Present your Onboarding screens in a way it engages users deeply. This practice is important for function and benefit-oriented onboarding where we communicate app value and illustrate key functionalities of the app.

 

Quick Feedback

Feedback in the Onboarding process indicates errors or success in the validation process. To complete interactions it can also be used through animations.

Quick feedback in the Onboarding process makes it easier for users to navigate the app. It helps reduce failures.

It should indicate clear and contextual error states to let users know what they have done wrong. It should also indicate success states clearly to draw users' attention and let them go on with the Onboarding process.

 

Guided Interactions

Complex apps use a progressive Onboarding approach. Here Onboarding is presented during the actual usage of the applications i.e. a tutorial and interactive tips.

People don’t learn with texts. Adopt the ‘Learn By Doing” approach. Make guided interactions to dive users into the progress.

Guided interactions engage users in exploration instead of telling them what to do. Indicate progress within each step.

Successive progress provides the user with fun discoveries. As users are completely into your app introduce new information to make them take further steps. Make it feel manageable.

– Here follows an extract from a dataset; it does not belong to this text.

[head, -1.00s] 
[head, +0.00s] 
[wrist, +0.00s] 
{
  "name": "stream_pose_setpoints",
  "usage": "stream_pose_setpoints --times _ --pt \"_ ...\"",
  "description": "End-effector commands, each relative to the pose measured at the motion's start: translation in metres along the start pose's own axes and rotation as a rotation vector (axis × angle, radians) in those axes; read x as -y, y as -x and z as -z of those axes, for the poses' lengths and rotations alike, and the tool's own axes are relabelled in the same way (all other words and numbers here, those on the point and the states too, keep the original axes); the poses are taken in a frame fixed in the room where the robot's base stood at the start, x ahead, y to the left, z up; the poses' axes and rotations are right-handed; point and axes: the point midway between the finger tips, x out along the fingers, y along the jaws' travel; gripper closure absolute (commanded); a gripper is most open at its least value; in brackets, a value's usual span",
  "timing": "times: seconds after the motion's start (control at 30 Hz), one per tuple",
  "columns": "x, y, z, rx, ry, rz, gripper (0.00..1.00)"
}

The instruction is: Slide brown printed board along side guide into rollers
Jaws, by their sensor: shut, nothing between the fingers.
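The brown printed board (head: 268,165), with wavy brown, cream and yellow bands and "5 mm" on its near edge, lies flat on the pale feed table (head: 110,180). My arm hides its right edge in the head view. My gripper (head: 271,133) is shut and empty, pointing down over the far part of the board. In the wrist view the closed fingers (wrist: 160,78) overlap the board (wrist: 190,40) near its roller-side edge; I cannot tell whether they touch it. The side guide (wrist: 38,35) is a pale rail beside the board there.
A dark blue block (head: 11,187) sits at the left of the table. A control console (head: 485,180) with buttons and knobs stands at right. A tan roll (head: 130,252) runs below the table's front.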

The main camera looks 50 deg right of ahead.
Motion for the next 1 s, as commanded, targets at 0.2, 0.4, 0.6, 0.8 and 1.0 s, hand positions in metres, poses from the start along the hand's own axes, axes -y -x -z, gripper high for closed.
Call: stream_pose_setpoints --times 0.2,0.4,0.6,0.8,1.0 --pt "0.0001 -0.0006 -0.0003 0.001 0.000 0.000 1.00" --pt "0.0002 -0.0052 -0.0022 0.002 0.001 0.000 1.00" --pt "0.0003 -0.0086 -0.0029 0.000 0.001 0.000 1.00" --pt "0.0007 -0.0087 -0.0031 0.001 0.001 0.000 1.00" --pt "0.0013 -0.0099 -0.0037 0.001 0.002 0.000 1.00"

Popular with video games, social apps, and empty states where the user needs to fill or take an action like Evernote, or Snapchat.

 

Purposefully Animations

Use animations purposefully in the Onboarding process to draw the attention of the user and to help users in the progress. Animations can also be used as feedback which is positive reinforcement for an action taken.

Animation can be used to present new content in the Onboarding process to create user interest. It should be used in a manner that shows something is undiscovered. It should attract the users, not irritate them.

Show users the no of screens and steps remaining with the help of animations. “Light at the end of the tunnel” will help to encourage them to complete progress like pagination dots.